Alan (persuasive in an authoritative manner):  “From this point forward … every time I call you, and you hear my voice … the voice you love listening to … you will become sexually aroused.  You will become so aroused that you are going to experience a strong desire to want to touch yourself and masturbate.  And you will masturbate to the point of orgasm.   Say ‘Yes Sir’ if that is the reaction that you want to experience each time you hear my voice . . .”

Woman (obedient):  “Yes Sir . . .”

Do you know that starting with the mid-1990s up until now, I have literally ‘verbally hypnotized’ hundreds of women to become sexually aroused and begin masturbating as soon as they hear my voice over-the-phone.

I remember once, I had a woman in Los Angeles so trained to respond a certain way to my voice, that if I called her at work (she worked at a hotel), she would excuse herself from whatever she was doing and find a bathroom and start playing with herself.   Once, I called her while she was visiting her brother, and she literally started masturbating in the kitchen of her brother’s home (and I could hear him come out of his bedroom and say, “What in the hell are you doing???”)

Have you heard of Dr. Ivan Pavlov?

Pavlov devoted a significant portion of his career to studying the cause and effects of “conditioned responses.”   Anyone who has a career in advertising and/or marketing has knowledge of conditioned responses, hypnotism, and brainwashing.

Arguably Pavlov’s most famous feat was to brainwash a dog to associate the sound of a bell with the dog’s desire for food, even if the dog had just eaten some food 30-60 minutes ago.

For those who may be skeptical, and say, “How can someone train a dog to want food just by hearing a bell?” trust me … I know it can happen, because again, I have done the same thing many times with women regarding their desire to masturbate whenever they hear my voice.
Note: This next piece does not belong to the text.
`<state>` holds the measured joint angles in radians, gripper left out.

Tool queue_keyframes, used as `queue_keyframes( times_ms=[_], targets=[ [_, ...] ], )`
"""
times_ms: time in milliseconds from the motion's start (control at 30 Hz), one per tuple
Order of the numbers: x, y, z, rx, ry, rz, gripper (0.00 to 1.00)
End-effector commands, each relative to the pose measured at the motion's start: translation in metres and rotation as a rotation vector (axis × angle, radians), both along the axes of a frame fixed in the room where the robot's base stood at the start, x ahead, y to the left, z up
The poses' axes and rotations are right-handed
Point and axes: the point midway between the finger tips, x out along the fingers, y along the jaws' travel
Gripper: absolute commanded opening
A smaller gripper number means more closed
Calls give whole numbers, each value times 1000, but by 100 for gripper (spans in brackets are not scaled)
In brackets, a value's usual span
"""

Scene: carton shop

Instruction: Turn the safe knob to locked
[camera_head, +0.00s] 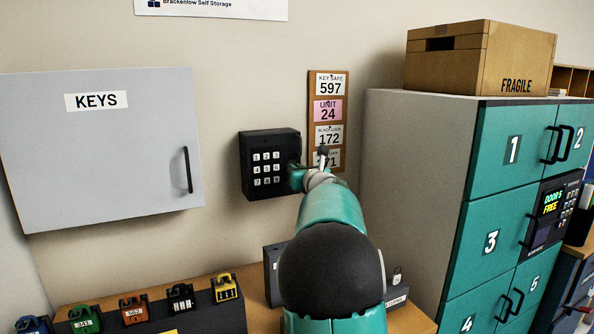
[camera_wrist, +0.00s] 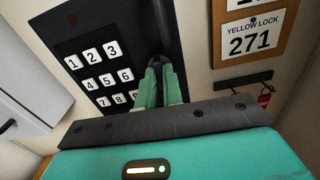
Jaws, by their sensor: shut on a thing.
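The key safe (camera_head: 262,191) is a small black box on the wall with a white-buttoned keypad on its front. It also shows in the wrist view (camera_wrist: 60,55). My gripper (camera_head: 297,172) is at the right part of the safe's front. In the wrist view its green fingers (camera_wrist: 160,75) are closed together on the dark knob (camera_wrist: 161,38), right of the keypad. The fingers and arm hide much of the knob in the head view. I cannot read any locked mark or the knob's exact angle.
A board of code cards (camera_head: 328,85) hangs just right of the safe. A grey KEYS cabinet (camera_head: 100,150) is on the left wall. Teal lockers (camera_head: 500,215) stand at right with a FRAGILE carton (camera_head: 480,60) on top. Several coloured padlocks (camera_head: 134,310) stand below.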

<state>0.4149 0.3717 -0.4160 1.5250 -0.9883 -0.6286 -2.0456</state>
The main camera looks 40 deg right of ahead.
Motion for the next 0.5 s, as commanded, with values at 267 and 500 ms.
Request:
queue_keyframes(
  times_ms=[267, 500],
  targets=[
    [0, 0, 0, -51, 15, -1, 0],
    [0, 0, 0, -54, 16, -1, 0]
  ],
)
The ‘trick’ of it is really not that complicated.  Here is the basic formula:

  1.  You get a person to become so familiar with you and so comfortable talking to you that they TRUST that you have their best interests at heart.  You cannot brainwash someone or hypnotize someone who does not trust you (i.e., if they feel like your long-term goal is to hurt them or cause them harm or pain, they will not willingly go along with the hypnotism).
  2.  Once you know that person is comfortable with you and trusts you, you get that person’s subconscious mind to associate a PARTICULAR FORM OF STIMULI with A DESIRE TO ENGAGE IN AN ACTIVITY THAT THEY SUBCONSCIOUSLY ASSOCIATE WITH POSITIVE THOUGHTS and MEMORIES OF ENJOYMENT, HAPPINESS, PLEASURE and SATISFACTION.

Examples:

  • You get a woman to associate the gesture of you licking your tongue out of your mouth with the thought and memory of you performing oral sex on her (this would be an example of her associating a specific reaction and response to visual stimuli)
  • You get a woman to associate certain words, phrases, or the overall sound of your voice with the desire to want to have sex or masturbate (this would be an example of her associating a specific reaction and response to auditory stimuli)
  • You get a woman to associate the scent of a particular cologne with the thought or memory of experiencing multiple orgasms with you (this would be an example of her associating a specific reaction and response to olfactory stimuli)
  • You get a woman to associate the taste of a certain brand of chocolate with the desire to tongue kiss you (this would be an example of her associating a specific reaction and response to gustatory stimuli)
  • You get a woman to associate the physical sensation of you rubbing your erect penis on her face and near her mouth with the desire to want to perform oral sex on you  (this would be an example of her associating a specific reaction and response to somatosensory stimuli)

WHEN IT IS ‘EASY’ TO BRAINWASH & HYPNOTIZE SOMEONE … and WHEN IT IS DIFFICULT

Anyone – without any “formal” training – can learn to brainwash someone and even hypnotize someone.  It is simple, but not “easy,” if that makes sense.   For example, the key to winning a basketball game or football game is to score more points than your opponent.   Understanding what you need to do in order to win the game is SIMPLE, but yet, actually accomplishing that task MAY NOT BE EASY due to varying degrees of athletic talent possessed by the members of the other team.

Same thing applies to brainwashing and hypnotism.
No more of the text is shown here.